WHAT IS EXPECTED: In the material below, the lines containing the word "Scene" are required; copy each of them.
++++++++++
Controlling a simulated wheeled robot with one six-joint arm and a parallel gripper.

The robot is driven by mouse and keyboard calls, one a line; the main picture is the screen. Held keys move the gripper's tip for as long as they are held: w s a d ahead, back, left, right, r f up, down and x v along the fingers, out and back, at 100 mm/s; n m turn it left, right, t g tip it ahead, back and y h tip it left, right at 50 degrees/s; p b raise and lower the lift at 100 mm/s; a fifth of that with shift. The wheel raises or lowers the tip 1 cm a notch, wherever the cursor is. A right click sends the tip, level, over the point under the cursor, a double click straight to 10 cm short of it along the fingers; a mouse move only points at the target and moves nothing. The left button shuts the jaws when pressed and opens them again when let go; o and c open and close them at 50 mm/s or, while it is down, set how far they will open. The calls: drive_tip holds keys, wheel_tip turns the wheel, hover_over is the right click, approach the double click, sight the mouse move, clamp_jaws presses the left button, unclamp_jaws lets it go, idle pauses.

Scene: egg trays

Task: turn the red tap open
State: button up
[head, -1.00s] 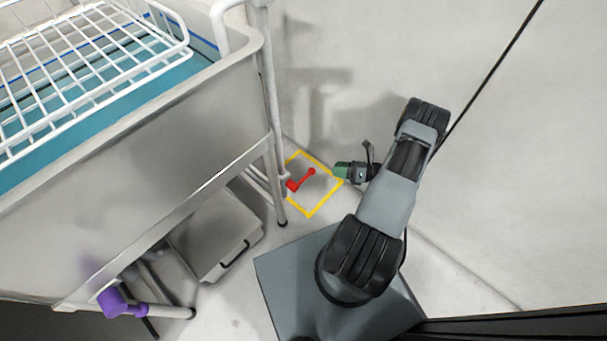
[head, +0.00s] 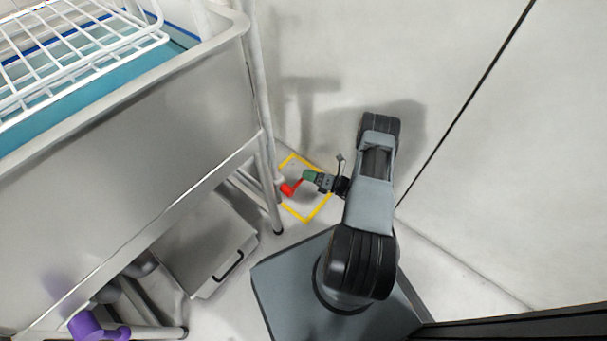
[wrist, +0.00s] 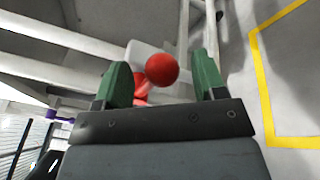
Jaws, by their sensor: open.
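The red tap (head: 288,189) is low beside the sink's leg, above a yellow square marked on the floor. In the wrist view its round red knob (wrist: 162,69) shows between the two green fingers, with part of the red body behind it. My gripper (head: 306,176) is open, its green fingertips at the knob end of the tap. In the wrist view my gripper (wrist: 162,75) has one finger on each side of the knob, with gaps on both sides.
A steel sink (head: 150,130) with a white wire rack (head: 70,60) stands at the left. Its metal leg (head: 270,180) is close to the tap. A grey box (head: 215,255) and a purple pipe fitting (head: 88,326) are under the sink. The wall is at the right.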

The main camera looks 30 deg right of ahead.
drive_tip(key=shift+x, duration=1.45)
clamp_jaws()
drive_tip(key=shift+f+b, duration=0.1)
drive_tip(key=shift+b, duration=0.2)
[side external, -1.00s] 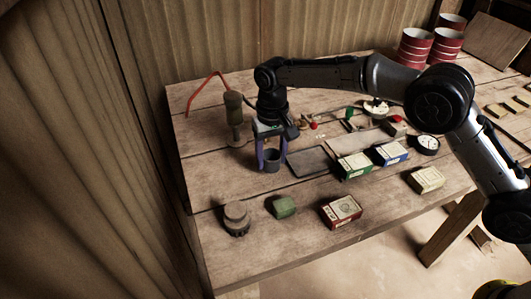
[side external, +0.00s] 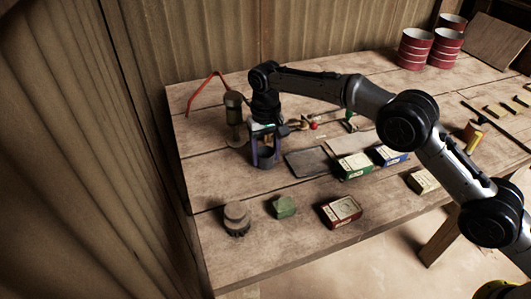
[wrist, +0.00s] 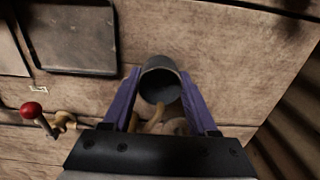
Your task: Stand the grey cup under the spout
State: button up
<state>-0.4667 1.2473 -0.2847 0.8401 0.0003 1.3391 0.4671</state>
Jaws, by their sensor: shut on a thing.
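The grey cup (side external: 267,155) is between the purple fingers of my gripper (side external: 266,161), which is shut on it. In the wrist view the cup (wrist: 160,85) shows its round open mouth, with a finger against each side. I cannot tell whether its base touches the table. A dark upright cylinder on a stem and round base (side external: 234,112) stands just left of my gripper, with a red hose behind it. I cannot make out a spout clearly. Pale curved pieces (wrist: 177,126) show near the cup in the wrist view, partly hidden by my gripper.
A dark flat tray (side external: 308,162) lies right of the cup; it also shows in the wrist view (wrist: 72,40). A green-and-white box (side external: 354,165) and a blue-and-white box (side external: 389,155) lie beyond. A red-knobbed part (side external: 313,125) is behind.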

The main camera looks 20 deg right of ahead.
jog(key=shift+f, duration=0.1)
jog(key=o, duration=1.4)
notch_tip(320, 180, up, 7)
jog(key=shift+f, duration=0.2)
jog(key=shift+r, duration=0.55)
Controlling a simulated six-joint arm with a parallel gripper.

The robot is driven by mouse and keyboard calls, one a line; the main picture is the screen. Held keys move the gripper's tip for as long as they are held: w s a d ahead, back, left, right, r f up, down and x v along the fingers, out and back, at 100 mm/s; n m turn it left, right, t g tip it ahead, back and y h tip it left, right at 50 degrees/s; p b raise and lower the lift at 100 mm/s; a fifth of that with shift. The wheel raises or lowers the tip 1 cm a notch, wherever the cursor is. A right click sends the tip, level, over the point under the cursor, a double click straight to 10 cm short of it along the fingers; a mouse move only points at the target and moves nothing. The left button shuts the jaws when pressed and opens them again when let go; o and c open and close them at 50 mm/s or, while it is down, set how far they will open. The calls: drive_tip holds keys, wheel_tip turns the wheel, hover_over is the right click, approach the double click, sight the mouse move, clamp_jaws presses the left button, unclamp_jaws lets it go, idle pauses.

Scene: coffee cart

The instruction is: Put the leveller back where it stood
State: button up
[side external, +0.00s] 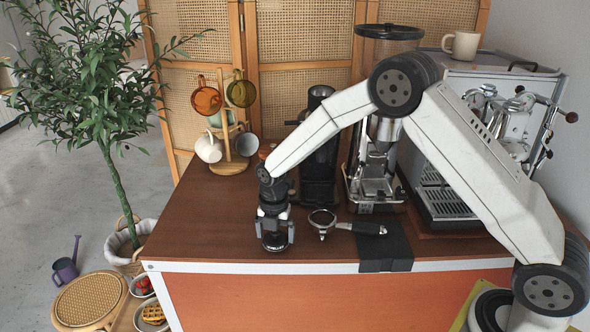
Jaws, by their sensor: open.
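The leveller (275,242), a small dark round piece with a shiny edge, appears to stand on the brown counter near its front edge. My gripper (275,232) points straight down right over it, with its fingers open on either side. The fingers partly hide the leveller, and I cannot tell whether they touch it. A portafilter (322,219) lies just to the right, its metal basket on the counter side and its black handle reaching over a black mat (385,247).
A dark grinder (319,160) stands behind the portafilter, with a second, silver grinder (375,170) to its right. The espresso machine (440,180) fills the right. A mug tree (229,150) stands at the back left. The counter's left front (200,225) is clear.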

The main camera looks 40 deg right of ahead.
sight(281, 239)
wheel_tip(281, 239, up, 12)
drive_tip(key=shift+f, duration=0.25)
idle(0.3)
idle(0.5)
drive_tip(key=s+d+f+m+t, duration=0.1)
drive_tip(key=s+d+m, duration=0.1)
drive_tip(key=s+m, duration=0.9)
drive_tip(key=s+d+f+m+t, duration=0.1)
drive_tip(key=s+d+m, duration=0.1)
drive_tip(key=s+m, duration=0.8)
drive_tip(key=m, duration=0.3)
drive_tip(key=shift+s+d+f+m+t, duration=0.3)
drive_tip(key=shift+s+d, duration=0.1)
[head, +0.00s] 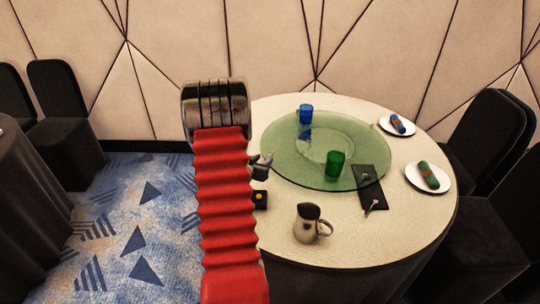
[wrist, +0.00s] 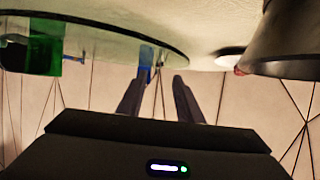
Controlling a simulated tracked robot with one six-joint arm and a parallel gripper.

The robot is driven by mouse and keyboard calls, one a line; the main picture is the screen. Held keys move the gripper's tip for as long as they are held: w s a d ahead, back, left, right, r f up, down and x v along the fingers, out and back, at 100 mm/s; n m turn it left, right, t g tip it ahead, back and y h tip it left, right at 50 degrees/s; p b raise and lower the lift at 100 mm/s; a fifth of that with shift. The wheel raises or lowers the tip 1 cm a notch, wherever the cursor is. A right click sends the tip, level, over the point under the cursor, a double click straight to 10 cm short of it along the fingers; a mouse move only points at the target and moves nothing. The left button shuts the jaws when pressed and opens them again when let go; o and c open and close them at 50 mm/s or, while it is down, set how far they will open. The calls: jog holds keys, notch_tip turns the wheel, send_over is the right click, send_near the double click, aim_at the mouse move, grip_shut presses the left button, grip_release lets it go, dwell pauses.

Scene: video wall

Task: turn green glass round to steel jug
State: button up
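The green glass (head: 335,164) stands upright near the front edge of the round green glass turntable (head: 285,165). It also shows in the wrist view (wrist: 46,50), which looks upside down. The steel jug (head: 307,226) stands on the cream table in front of the turntable, handle to the right. I cannot pick the jug out for certain in the wrist view. My gripper (head: 262,160) is at the turntable's left edge, left of the green glass and apart from it. Its two fingers (wrist: 160,85) are spread with nothing between them.
A blue glass (head: 306,114) stands at the turntable's back. A black tray (head: 370,188) with small items lies at its right. Two white plates (head: 428,185) (head: 386,126) hold rolled napkins. A large dark shape (wrist: 285,40) fills the wrist view's upper right.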

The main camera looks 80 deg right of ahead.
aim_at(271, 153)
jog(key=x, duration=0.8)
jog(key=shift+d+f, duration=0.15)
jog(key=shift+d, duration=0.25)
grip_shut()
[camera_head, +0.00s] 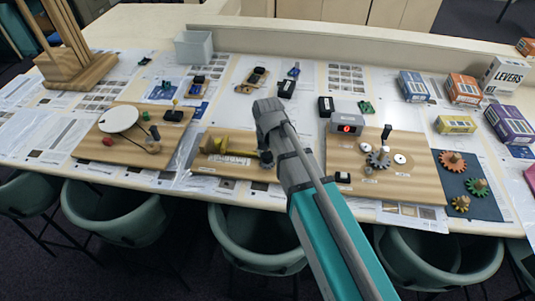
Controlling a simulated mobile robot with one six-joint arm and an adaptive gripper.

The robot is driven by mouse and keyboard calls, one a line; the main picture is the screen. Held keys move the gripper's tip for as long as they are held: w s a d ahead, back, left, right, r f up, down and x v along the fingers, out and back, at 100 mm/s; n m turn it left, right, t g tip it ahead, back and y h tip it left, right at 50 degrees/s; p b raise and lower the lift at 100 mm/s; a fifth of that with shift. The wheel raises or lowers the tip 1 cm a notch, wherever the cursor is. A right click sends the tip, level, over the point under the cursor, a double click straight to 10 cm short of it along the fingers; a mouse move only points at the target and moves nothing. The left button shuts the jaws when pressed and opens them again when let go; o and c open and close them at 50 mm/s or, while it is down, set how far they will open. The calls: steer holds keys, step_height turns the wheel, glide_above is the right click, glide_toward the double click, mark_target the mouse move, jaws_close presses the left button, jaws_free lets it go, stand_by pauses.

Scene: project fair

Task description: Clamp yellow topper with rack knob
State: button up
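A dark round part (266,158) sits at the right of the yellow piece, close to my arm. It may be the rack knob, but it is too small and too partly covered to be sure. My arm reaches up from the lower right, and its grey end (268,110) is over the back of the middle board. My gripper's fingers cannot be made out, so its opening and any contact are unclear.
The left board (135,161) carries a white disc (118,120) and small parts. A dark mat (478,209) holds several gears. Boxes stand at the back right; chairs line the front.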

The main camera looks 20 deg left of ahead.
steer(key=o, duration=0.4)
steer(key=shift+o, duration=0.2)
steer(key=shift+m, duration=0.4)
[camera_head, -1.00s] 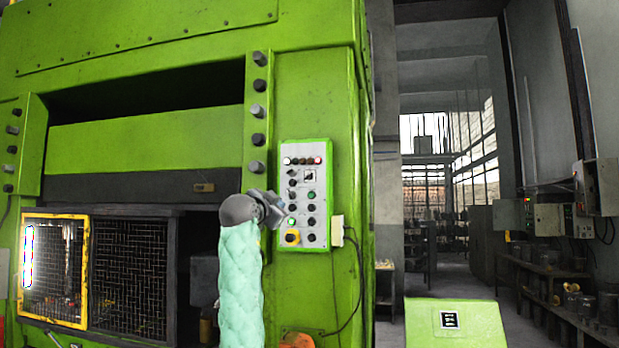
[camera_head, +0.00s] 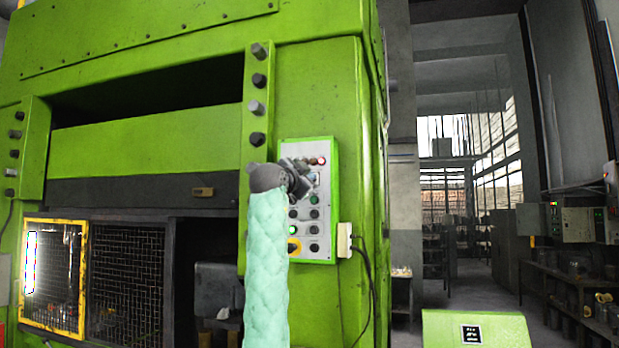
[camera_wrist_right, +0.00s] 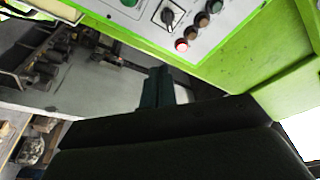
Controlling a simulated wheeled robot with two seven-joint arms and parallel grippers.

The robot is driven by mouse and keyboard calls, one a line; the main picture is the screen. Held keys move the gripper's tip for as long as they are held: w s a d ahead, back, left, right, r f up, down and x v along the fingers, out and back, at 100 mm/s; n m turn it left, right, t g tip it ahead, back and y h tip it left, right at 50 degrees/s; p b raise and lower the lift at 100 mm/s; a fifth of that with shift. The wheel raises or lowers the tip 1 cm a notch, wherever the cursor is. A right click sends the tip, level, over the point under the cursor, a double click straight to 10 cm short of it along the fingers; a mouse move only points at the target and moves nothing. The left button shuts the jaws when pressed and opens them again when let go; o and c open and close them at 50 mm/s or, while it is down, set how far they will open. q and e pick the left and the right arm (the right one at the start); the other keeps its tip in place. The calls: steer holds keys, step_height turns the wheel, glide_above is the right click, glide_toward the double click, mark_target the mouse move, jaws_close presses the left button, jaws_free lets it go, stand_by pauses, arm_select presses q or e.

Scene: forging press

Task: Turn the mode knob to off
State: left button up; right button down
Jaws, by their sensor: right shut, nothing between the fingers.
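The mode knob (camera_wrist_right: 168,16) is a dark selector on a light square plate, near the top of the right wrist view. In the head view my gripper hides most of it. It sits on the grey control panel (camera_head: 328,222), below a row of lamps with one lit red (camera_wrist_right: 181,45). My right gripper (camera_head: 302,182) is in front of the upper part of the panel, its fingers shut and empty. The closed fingers (camera_wrist_right: 157,86) also show in the right wrist view, apart from the knob in the picture. Contact with the panel cannot be told. My left gripper is out of view.
The green press (camera_head: 345,90) carries the panel. A yellow-framed mesh guard (camera_head: 82,280) is at lower left. A green stand (camera_head: 440,330) is at lower right, with open floor behind it.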

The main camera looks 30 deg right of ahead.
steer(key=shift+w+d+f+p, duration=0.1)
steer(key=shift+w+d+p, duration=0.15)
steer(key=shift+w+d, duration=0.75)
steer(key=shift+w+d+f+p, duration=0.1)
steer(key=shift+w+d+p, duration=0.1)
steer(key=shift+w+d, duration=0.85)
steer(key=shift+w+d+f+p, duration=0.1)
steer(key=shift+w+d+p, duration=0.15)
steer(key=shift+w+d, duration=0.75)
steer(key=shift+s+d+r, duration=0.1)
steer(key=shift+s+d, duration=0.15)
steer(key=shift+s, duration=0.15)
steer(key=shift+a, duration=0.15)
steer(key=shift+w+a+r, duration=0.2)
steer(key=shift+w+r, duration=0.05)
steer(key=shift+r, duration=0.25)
++++++++++
REPLY:
Scene: egg trays
Scene: coffee cart
Scene: video wall
Scene: project fair
Scene: forging press

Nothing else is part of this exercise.